Yıllık Ghriba ziyareti Lag BaOmer sırasında oluyor ancak genelde katılımcılar bu kadar dramatik girişler yapmıyor. Londra’daki İspanyol ve Portekiz Sinagogu’nun hahamı ve Djerba yerlisi olan Rabbi İsrael Elia’ya göre bazı ziyaretçiler ‘eğer Tanrı bana yardım ederse, El Ghriba’ya emeklerim’ yeminini ediyor.
Tunus’un güney
sahilindeki küçük ada toplumunda büyürken Ghriba festivali yerel bir olaydı.
Ancak bu sene uluslararası bir öneme yükseldi. Genç Tunus demokrasisinin
inançlar arası kardeşliğe olan bağlılığını ve dört sene önce turistlere terör
saldırısı yaşanan ülkenin seyahat için güvenli olduğunu gösteriyor.

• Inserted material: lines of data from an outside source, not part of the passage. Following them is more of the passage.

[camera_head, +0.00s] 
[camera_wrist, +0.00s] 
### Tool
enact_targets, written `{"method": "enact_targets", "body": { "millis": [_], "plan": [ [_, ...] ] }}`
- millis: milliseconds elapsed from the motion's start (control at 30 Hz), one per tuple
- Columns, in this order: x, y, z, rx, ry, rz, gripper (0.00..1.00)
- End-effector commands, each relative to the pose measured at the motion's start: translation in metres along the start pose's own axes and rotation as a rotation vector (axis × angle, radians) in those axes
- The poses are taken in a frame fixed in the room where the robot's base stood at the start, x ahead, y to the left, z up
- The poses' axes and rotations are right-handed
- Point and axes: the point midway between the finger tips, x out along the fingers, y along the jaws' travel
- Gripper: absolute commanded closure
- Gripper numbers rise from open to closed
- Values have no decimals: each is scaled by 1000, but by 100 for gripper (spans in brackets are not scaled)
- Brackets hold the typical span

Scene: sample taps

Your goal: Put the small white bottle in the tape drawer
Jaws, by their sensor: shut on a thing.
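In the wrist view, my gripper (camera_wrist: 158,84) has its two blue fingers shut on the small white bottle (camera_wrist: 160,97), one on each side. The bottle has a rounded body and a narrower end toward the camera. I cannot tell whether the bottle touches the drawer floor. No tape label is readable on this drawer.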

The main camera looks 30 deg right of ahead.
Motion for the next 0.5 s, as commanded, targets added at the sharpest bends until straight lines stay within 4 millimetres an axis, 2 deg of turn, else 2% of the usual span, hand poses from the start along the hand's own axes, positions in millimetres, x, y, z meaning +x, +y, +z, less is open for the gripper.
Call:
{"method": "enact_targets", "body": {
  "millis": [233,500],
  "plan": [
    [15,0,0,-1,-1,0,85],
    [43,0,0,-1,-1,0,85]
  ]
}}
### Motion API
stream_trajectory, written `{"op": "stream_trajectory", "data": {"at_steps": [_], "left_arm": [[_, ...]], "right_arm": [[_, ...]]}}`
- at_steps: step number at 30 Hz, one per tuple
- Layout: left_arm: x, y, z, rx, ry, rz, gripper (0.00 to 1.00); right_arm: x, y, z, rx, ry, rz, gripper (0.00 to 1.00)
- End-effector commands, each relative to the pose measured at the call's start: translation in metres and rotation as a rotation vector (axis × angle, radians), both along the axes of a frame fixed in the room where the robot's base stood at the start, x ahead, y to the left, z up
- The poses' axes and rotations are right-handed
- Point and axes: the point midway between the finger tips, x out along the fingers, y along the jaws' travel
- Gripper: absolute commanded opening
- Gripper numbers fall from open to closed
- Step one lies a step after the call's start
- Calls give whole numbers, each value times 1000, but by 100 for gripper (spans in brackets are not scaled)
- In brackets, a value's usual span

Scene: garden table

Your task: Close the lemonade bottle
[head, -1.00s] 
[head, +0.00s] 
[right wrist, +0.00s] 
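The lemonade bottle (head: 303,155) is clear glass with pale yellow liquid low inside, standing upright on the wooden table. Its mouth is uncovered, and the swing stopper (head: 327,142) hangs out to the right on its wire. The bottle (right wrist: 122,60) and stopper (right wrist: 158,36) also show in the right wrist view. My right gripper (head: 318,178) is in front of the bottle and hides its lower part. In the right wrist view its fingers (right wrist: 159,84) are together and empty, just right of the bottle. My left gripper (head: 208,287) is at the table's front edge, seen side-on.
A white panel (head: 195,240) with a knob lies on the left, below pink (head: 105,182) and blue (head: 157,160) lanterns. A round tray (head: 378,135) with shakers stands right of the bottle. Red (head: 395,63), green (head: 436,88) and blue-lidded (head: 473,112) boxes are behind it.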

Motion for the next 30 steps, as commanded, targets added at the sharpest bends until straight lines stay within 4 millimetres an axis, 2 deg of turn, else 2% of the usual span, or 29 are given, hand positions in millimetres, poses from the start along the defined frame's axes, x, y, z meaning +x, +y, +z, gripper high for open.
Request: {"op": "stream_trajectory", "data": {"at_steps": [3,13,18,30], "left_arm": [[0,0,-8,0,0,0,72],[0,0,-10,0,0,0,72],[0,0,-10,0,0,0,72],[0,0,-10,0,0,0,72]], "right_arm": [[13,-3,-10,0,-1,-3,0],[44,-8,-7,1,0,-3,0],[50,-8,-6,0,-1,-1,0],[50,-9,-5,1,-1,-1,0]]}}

Başbakan Yusef Çahed, büyükelçiler, yabancı gazeteciler ve büyük bir grup taşınmış Tunuslu Yahudi oradaydı. 300’den fazla İsrailli’yi içeren grup oradaydı. Başbakan Djerba’nın ‘dünya çapında sembol’ oluşunu kutladı. Ramazan ayı sırasında başbakanın bir Yahudi kutlamasına gelmesi verdiği önemi gösterdi. Tunus ayrıca Ghriba’ya özel posta pulu bastırdı.
Lag BaOmer
arifesinde ziyaretöiler sinagoga mum yakmak ve duvarda bir kasedeki katı
yumurtalara dileklerini yazmak için girip çıktı. Şu anki bina 200 seneden yeni
olsa da efsaneye göre İlk Mabed’in [Bet HaMikdaş] yıkılışından sonra Yeruşalayim’den
kaçan hahamlar tarafından kuruldu.
Bahçede Tunus halk müziğine insanlar dans ediyordu. Tunis’ten gelen genç bir Müslüman ziyaretçiye göre olay ‘Tıpkı bir düğün gibi, Yahudi veya Müslüman.’[…]

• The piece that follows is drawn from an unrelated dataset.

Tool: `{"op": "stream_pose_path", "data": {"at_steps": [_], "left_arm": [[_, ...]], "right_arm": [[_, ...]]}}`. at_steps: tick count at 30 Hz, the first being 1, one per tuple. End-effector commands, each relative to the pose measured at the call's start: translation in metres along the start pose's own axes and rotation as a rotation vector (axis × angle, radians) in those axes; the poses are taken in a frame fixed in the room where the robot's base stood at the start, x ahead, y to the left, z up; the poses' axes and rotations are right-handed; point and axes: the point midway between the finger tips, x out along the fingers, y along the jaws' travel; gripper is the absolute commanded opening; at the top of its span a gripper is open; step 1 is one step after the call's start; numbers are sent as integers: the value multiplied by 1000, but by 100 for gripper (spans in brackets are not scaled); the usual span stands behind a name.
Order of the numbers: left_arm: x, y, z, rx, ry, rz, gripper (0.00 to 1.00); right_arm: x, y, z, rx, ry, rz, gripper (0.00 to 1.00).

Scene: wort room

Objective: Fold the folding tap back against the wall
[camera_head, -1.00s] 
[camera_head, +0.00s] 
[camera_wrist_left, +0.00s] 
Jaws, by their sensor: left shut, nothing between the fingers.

Rabbi Elia’ya göre Ghriba ‘birlikte yaşama bayrağının sallandığı’ bir kutlama. ‘Tunus bu konuda çok ileride. Bin yıllardır Yahudi toplumunun mirasını devam ettirmesi bu ortak yaşam tarihinin bir göstergesi.’
Tek beğendiği şey
Yahudi-Müslüman ilişkisi değildi. ‘Ayrıca çok Sefarad bir olaya tanıklık
ediyoruz, Yahudileri tek çatıda topluyoruz. Bunu bugün o kadar görmüyoruz.’
Sfad’dan siyah
şapkalı bir haham gelince eşarplı kadınlar ondan hayır duası istedi. Kebap
arabaları arasında Paris’te hazan olan bir Tunuslu boukha (yerel incirli bir
içki) taşıyordu ve birden Altın Yeruşalayim’i söylemeye başladı.
Ziyaretçiler arasında Tunus Yahudi tarihinin en büyük ismi, Habib Kazdaghli, ve birkaç genç öğrencisi de oradaydı. Bir öğrenci Tunus’ta bir Yahudi müzesi için planlar hazırladı. Profesör Kazdaghli bu müzenin açılmasını çok istiyor. Bu Tunuslulara ‘kültür miraslarının çok-kültürlü olduğunu gösterir.’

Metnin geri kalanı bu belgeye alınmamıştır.